As a consequence, it is very difficult to interpret overall “gains” as a growth indicator, since students need not exhibit growth to be coded as having made “gains.” This severely complicates the utility of this measure, and of the school grades in general.
A little bit of good news
Florida has just altered this rule. Under the new school grading system, effective in 2014-15, students who score at the "advanced" level (level five) in two consecutive years are still "double counted" as "making gains," no matter their rate of progress, but students scoring "proficient" (level four) in both years are only coded as "making gains" if their scale scores increase between years.

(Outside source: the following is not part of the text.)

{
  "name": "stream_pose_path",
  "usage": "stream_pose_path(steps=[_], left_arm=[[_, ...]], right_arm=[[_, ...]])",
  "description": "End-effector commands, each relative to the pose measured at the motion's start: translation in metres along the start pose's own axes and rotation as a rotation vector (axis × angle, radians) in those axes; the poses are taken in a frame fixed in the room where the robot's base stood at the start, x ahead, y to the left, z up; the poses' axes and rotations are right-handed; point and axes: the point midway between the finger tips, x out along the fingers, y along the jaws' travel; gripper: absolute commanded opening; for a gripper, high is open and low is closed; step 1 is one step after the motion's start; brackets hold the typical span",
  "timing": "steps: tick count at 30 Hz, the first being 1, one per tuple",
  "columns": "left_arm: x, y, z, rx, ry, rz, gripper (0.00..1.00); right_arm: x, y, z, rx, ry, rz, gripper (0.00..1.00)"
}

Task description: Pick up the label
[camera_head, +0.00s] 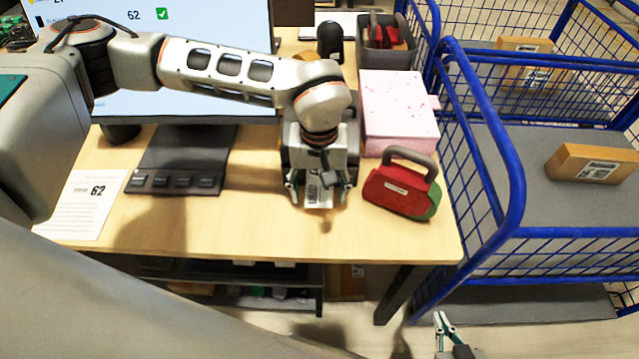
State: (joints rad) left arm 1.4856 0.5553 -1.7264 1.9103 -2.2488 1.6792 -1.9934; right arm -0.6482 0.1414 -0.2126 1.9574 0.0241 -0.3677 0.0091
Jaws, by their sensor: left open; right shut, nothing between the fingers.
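The label (319,196) is a small white piece with dark print, at the front of a dark grey device (292,158) on the table, mostly behind my left gripper. My left gripper (318,201) points down over it, open, with one finger on each side of the label. I cannot tell whether the fingers touch it. My right gripper (443,332) is at the bottom edge, shut and empty, below and in front of the table's right corner.
A monitor (200,105) and a printed sheet (82,205) are on the left. A blue wire cart (505,190) with cardboard boxes (592,163) borders the table (270,235).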

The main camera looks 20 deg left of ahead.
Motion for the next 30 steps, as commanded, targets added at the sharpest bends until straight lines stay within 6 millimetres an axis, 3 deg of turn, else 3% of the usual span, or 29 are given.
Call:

It is difficult to say how this change will affect the results presented above. Florida did not calculate testing “gains” in 2014-15, due to their having transitioned to the Common Core, so we cannot yet compare results under the new rule with those under the old (actually, the new rule may not have been possible using the old tests, as it requires scale scores that are comparable between years). The degree to which this change ends up leveling the playing field for schools will depend on how many proficient students are no longer coded as "making gains" despite flat or decreasing scale scores. Moreover, regardless of how this change pans out, the manner in which Florida defines "making gains," in my opinion, requires a lot more improvement.
All that said, this tiny rule change represents an improvement in the grades' calculation. It also shows that policymakers and other stakeholders in Florida are thinking about and leveraging the details of the system. Florida deserves credit for this correction.